Even though he won the Nobel Peace Prize, I don't think John Hume has been properly recognised for what he did in bringing about the end of the Troubles, which was one of the world's most intractable conflicts and could have gone on for generations more.
While others deserve credit (Mo Mowlam, Bertie Ahern, John Major, David Trimble, and yes even Gerry Adams and Martin McGuinness), it was really Hume's achievement, the result of years of hard, thankless and often dangerous work (he was on loyalist hit lists for years, the IRA discussed assassinating him and at one point firebombed his house) in establishing a dialogue with Sinn Fein when the British and Irish political establishments were insisting that they wouldn't talk to them until the IRA laid down its arms.
It was Hume who was the go-between, who was dogged and sometimes virtually alone in his belief that a political solution could be found, and would only be found through dialogue.

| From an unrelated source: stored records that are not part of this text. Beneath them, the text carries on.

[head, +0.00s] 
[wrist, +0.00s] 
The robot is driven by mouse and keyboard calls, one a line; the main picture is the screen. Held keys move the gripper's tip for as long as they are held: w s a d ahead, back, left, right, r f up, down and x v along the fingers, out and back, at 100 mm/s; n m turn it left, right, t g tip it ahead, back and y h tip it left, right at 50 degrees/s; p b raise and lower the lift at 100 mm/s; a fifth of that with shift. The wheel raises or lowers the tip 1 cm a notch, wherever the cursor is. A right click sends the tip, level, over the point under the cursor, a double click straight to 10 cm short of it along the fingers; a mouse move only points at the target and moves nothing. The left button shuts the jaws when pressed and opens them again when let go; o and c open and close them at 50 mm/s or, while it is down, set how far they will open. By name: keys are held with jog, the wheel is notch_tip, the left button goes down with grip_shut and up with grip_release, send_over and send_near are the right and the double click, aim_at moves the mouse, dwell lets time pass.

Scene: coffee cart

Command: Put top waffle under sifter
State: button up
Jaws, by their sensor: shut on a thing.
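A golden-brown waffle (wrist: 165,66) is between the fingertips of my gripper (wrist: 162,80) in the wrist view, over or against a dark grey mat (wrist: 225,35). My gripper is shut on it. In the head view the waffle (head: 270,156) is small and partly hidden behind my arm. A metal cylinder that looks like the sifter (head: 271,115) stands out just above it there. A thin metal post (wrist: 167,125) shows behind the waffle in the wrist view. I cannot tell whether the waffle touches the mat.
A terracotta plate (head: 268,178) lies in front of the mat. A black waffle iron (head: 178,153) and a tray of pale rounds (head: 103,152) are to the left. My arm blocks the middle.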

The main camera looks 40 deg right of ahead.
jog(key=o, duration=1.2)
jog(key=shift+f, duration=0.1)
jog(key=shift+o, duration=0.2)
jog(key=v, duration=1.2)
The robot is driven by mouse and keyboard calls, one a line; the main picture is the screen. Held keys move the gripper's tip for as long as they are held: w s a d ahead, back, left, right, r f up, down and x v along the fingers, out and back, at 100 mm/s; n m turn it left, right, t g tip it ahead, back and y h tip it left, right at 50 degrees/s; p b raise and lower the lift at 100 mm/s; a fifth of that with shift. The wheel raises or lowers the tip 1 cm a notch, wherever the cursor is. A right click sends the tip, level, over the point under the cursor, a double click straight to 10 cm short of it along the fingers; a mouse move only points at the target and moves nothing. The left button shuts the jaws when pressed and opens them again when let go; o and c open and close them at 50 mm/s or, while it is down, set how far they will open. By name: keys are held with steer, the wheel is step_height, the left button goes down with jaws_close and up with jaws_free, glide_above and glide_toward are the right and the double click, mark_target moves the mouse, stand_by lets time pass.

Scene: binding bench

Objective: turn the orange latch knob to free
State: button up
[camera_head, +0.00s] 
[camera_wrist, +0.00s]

I think this came from his deep understanding of the mindset that drove the IRA, and his knowledge that Republicans were as sick of the conflict as everyone else. They were looking for a reason to end it (as were the Loyalists), but the 'sunk cost' fallacy made the price of surrender too high. Hume managed to persuade the British that they needed to offer the Provos a way to save face, to make it look like they weren't surrendering but striking a deal, which meant that their 25 year paramilitary war hadn't just been a pointless waste of life (which it definitely was).
He was that rare combo: a brilliant politician, and a brave, humane and principled man.